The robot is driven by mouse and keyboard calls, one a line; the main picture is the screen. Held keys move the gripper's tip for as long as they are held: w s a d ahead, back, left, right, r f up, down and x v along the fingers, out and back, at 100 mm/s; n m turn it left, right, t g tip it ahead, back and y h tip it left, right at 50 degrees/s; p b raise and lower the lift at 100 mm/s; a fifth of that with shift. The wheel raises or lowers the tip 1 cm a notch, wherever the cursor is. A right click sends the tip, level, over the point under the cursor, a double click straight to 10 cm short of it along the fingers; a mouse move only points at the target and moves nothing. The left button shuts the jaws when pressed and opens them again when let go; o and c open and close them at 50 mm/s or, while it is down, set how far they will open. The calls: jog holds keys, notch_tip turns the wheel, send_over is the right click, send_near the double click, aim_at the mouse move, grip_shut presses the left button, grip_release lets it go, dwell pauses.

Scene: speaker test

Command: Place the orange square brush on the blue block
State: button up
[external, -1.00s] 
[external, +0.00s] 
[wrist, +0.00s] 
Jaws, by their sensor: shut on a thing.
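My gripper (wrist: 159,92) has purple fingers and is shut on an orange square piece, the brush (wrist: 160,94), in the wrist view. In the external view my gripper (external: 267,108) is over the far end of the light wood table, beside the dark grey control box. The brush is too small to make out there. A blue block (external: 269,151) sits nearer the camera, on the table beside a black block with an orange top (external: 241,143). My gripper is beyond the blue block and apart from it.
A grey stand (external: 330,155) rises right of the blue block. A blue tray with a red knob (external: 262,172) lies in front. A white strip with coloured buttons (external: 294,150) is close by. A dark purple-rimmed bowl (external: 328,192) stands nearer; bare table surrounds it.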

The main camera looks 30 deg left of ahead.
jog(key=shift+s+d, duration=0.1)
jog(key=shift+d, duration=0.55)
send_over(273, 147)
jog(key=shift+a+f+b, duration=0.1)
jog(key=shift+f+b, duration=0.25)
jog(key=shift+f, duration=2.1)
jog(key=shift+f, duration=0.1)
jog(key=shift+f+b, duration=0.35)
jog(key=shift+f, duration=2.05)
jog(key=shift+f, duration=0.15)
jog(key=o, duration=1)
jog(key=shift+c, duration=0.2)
+-------+
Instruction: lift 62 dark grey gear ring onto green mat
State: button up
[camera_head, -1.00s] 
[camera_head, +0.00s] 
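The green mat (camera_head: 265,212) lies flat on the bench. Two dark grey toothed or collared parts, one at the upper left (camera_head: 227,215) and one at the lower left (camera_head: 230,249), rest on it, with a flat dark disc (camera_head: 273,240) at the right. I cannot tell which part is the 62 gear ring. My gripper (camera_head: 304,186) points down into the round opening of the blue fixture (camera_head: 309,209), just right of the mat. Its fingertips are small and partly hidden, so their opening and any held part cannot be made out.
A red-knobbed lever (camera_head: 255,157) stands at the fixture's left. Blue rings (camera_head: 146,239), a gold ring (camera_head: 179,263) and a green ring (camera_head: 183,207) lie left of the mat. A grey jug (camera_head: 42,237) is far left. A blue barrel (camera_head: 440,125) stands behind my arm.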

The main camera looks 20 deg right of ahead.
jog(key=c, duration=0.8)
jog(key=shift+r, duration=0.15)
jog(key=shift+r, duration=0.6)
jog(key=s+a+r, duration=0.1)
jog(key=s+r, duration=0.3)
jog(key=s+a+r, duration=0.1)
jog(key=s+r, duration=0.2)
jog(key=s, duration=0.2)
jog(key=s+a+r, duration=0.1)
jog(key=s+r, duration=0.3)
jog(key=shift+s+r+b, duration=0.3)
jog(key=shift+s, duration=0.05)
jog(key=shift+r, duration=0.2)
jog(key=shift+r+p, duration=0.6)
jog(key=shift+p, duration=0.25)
+-------+
From the line with "Command: Place the" through the line with "[wrist, +0.00s]", repeat every line exactly, both ends included, and nothing outside that range.

Command: Place the orange square brush on the blue block
State: button up
[external, -1.00s] 
[external, +0.00s] 
[wrist, +0.00s] 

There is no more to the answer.